# Records start

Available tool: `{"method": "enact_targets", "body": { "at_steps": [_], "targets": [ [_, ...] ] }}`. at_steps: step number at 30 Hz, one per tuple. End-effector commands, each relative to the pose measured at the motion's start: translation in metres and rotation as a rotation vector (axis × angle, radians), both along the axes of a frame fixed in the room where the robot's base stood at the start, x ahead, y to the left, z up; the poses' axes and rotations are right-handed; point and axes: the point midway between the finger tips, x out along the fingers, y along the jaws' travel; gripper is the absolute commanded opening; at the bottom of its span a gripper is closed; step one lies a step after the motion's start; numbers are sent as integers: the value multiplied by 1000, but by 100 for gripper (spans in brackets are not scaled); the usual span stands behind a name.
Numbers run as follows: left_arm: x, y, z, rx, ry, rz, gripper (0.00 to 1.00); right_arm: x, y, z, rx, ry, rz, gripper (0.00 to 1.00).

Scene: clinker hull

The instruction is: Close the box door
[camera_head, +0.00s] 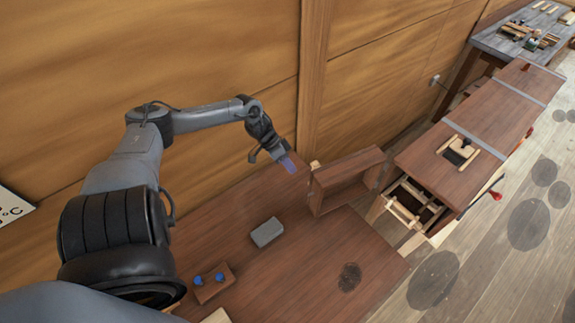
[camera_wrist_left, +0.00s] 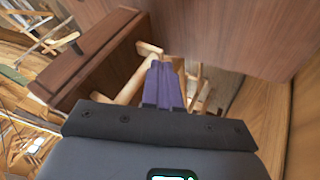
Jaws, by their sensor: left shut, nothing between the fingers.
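The long brown wooden box (camera_head: 465,150) stands at right, and its near end is open with pale wooden slats (camera_head: 410,205) inside. The door (camera_head: 345,180), a deep brown wooden frame, stands swung out from that end over the table. My left gripper (camera_head: 287,163) is shut and empty, with purple fingers, to the left of the door and apart from it in the head view. The shut fingers (camera_wrist_left: 165,85) also show in the left wrist view, with a brown wooden panel (camera_wrist_left: 105,60), likely the door, at upper left. My right gripper is not in view.
The brown table (camera_head: 300,265) holds a grey block (camera_head: 267,232) and a wooden piece with blue knobs (camera_head: 212,283). A wooden wall (camera_head: 230,60) rises close behind my left arm. A grey workbench (camera_head: 520,40) with tools stands at the far right.

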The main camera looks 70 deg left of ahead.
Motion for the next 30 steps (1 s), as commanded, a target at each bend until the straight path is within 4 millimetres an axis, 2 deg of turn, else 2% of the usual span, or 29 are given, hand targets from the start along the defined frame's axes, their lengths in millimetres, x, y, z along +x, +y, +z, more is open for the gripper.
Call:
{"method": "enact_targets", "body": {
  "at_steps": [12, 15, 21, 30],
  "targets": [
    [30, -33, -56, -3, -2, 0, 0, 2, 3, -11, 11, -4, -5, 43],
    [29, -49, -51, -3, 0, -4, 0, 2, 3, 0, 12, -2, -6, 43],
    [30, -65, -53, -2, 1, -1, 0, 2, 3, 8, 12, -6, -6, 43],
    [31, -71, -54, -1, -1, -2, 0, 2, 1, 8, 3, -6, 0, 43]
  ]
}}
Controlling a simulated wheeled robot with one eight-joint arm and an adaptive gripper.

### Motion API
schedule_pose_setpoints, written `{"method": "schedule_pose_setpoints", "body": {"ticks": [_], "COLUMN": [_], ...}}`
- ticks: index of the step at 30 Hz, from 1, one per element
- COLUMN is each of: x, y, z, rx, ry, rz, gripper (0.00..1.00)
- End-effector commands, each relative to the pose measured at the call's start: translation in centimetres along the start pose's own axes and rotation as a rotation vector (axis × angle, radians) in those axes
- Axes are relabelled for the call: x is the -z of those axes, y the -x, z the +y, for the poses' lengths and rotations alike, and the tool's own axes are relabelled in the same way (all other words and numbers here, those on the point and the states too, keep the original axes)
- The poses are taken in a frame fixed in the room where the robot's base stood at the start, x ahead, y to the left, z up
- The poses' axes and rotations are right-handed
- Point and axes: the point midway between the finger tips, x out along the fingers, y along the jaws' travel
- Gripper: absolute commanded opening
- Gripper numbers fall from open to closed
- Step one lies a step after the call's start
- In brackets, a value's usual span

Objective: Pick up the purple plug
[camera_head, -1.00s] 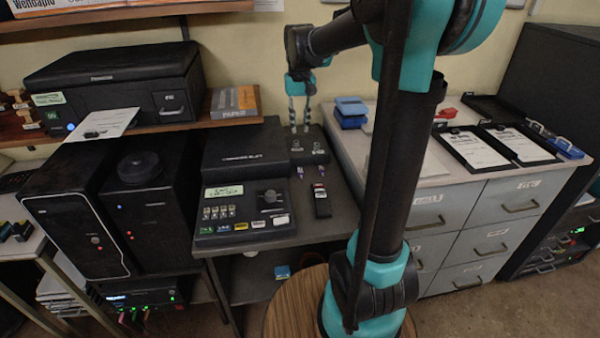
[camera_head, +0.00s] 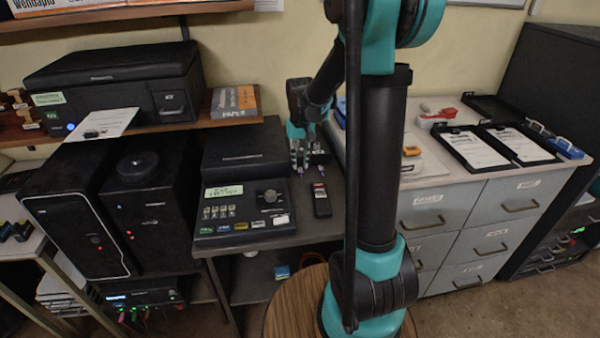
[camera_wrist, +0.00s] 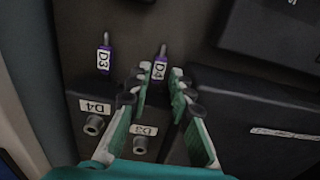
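My gripper (camera_wrist: 158,82) is open and empty. A dark socket box with two round sockets (camera_wrist: 95,125) sits under and behind the fingers. In the head view my gripper (camera_head: 298,158) is beside the console and mostly hides the plugs.
The console (camera_head: 235,232) with display and keys stands left of the gripper. A black handheld device (camera_head: 321,203) lies in front on the desk. Grey drawers (camera_head: 432,205) with clipboards on top stand at right. A dark block (camera_wrist: 262,125) is close on the right in the wrist view.

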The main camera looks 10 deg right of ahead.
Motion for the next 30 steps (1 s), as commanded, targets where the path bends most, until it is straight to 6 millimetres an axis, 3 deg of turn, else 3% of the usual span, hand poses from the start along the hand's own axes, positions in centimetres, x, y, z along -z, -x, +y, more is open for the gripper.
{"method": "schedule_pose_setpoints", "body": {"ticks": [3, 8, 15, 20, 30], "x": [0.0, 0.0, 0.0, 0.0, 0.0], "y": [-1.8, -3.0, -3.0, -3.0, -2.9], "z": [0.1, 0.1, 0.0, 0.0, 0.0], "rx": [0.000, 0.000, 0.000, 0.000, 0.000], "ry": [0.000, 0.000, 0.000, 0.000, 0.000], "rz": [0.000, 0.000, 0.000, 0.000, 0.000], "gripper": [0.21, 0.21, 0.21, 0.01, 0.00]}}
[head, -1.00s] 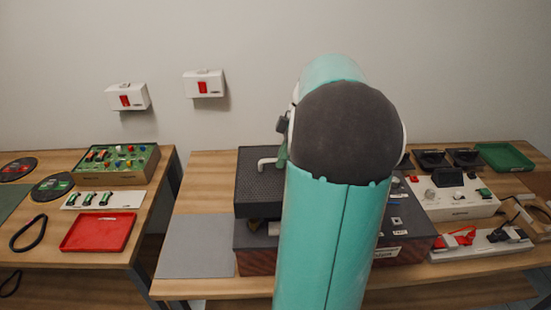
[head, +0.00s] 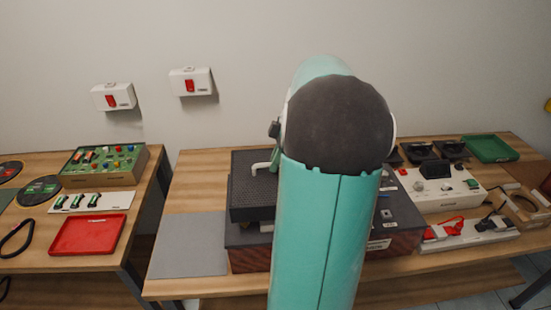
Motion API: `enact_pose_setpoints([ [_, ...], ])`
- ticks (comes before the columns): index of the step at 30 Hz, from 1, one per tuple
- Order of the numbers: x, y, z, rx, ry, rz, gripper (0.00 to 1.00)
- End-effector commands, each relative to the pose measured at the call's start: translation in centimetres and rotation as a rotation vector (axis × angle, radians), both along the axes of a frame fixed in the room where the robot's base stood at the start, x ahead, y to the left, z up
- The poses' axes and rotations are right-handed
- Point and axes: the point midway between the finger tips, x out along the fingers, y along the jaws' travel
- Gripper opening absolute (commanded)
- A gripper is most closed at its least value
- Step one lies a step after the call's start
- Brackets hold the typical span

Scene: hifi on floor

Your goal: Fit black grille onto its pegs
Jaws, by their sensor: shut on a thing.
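The black grille (head: 246,186) is a dark, finely perforated panel with a deep rim, left of my arm in the head view. It sits over the left part of a dark box (head: 245,259) with a reddish textured front. A pale round part (head: 266,227) shows under its front edge. A white bent bar (head: 261,168) rises from the grille's top. My gripper (head: 274,162) is at this bar, mostly hidden behind my arm, shut on the grille. The grille's right side and the pegs are hidden. I cannot tell whether it touches the box.
A grey mat (head: 188,246) lies left of the box. A white control panel (head: 438,192), green tray (head: 489,149) and white strip with red parts (head: 468,233) are at right. A separate left table holds a red tray (head: 87,235) and green board (head: 104,165). A gap separates the tables.

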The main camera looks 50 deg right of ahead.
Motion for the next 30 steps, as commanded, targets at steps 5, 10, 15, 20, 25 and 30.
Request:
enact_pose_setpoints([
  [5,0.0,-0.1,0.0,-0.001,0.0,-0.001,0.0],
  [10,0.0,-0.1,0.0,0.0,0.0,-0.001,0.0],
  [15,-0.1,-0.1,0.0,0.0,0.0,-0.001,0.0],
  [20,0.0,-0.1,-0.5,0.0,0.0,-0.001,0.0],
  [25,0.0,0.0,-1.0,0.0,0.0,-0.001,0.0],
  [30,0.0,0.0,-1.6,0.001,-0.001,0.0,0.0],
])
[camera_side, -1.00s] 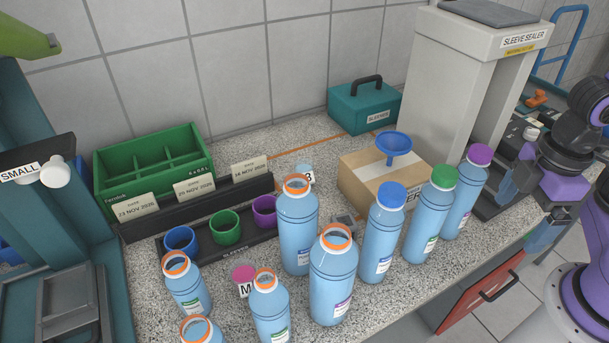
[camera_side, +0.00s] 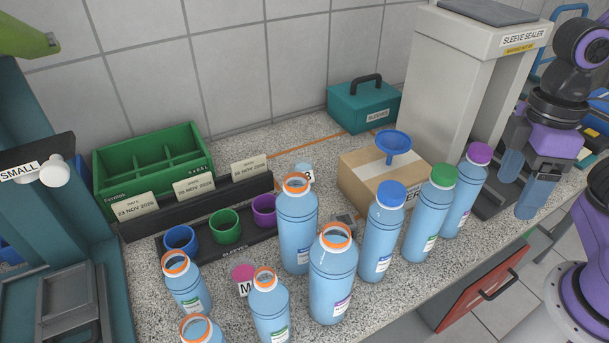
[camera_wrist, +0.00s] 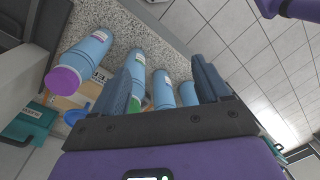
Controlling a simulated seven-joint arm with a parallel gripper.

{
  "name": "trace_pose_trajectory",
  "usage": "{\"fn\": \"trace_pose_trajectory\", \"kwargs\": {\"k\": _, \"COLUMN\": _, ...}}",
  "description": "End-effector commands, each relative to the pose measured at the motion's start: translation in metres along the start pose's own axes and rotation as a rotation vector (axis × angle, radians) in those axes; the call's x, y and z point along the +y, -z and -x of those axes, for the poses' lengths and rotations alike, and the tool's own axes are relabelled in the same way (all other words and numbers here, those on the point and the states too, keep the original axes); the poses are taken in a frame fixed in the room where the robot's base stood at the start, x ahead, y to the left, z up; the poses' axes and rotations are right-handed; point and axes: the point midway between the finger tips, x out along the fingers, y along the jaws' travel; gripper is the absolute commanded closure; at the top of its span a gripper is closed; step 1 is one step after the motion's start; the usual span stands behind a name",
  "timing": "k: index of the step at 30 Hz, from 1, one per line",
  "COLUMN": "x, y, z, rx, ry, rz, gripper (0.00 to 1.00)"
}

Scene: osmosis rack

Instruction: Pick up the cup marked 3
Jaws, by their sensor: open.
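A small pale-blue cup (camera_side: 304,170) shows behind a tall orange-rimmed bottle (camera_side: 297,230). The bottle hides most of it; a dark mark like a 3 shows at its right edge, partly covered. A pink-topped cup (camera_side: 243,272) marked M stands in front, to the left of that bottle. My gripper (camera_side: 520,185) is open and empty at the far right, beside the sealer and well away from the cups, with its fingers pointing down. In the wrist view my gripper (camera_wrist: 166,65) shows its two fingers apart, with bottles beyond; I cannot make out the marked cup there.
Several tall bottles stand between my gripper and the cup, including blue-capped (camera_side: 380,240), green-capped (camera_side: 430,220) and purple-capped (camera_side: 464,195) ones. A cardboard box (camera_side: 360,190) with a blue funnel (camera_side: 393,143) stands behind them. A black tray (camera_side: 210,252) holds three coloured cups.

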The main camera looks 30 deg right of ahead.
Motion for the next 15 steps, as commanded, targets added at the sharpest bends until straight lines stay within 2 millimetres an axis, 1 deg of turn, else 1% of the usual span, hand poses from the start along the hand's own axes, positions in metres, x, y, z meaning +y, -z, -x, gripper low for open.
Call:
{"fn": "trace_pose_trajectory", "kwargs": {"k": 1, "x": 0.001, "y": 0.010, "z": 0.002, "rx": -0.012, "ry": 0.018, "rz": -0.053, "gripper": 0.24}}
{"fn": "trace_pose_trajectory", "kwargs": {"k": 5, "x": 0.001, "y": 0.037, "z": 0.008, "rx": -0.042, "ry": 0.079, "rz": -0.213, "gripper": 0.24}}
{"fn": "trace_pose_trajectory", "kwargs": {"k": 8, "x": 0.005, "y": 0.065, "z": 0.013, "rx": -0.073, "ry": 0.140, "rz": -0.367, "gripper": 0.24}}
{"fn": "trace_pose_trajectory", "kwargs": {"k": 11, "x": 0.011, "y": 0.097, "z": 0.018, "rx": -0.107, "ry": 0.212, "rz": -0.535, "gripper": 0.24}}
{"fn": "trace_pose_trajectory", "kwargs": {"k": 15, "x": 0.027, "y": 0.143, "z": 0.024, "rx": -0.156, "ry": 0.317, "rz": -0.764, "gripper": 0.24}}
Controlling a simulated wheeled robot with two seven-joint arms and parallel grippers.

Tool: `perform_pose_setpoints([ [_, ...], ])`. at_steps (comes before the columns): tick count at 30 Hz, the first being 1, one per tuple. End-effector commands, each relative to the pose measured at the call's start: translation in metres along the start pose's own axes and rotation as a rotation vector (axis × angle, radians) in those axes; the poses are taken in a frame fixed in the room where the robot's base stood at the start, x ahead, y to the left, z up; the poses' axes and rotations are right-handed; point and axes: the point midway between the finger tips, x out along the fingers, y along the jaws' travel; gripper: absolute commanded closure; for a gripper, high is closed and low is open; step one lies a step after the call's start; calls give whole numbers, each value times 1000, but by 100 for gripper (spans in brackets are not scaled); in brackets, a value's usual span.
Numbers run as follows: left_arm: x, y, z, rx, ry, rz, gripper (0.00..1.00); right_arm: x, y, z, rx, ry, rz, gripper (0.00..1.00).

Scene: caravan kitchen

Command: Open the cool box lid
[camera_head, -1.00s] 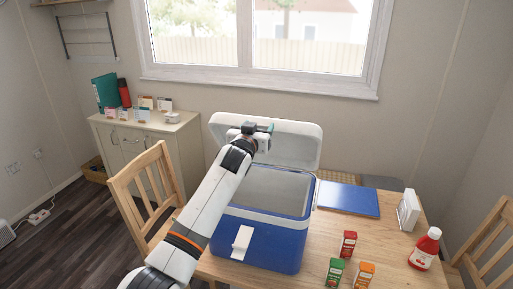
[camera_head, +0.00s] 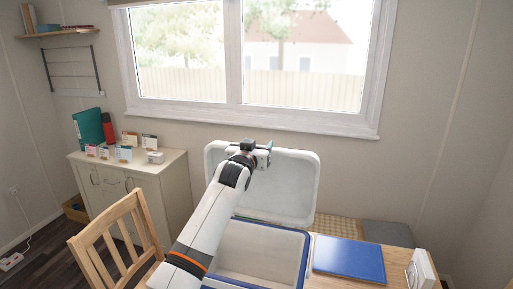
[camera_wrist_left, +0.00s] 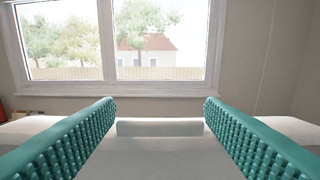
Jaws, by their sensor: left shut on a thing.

# Records end

◆ **Problem to work on**:
Of the lines in the material, how many contain the word "seven"? Reply with the number and nothing else.

◆ **Worked solution**:
2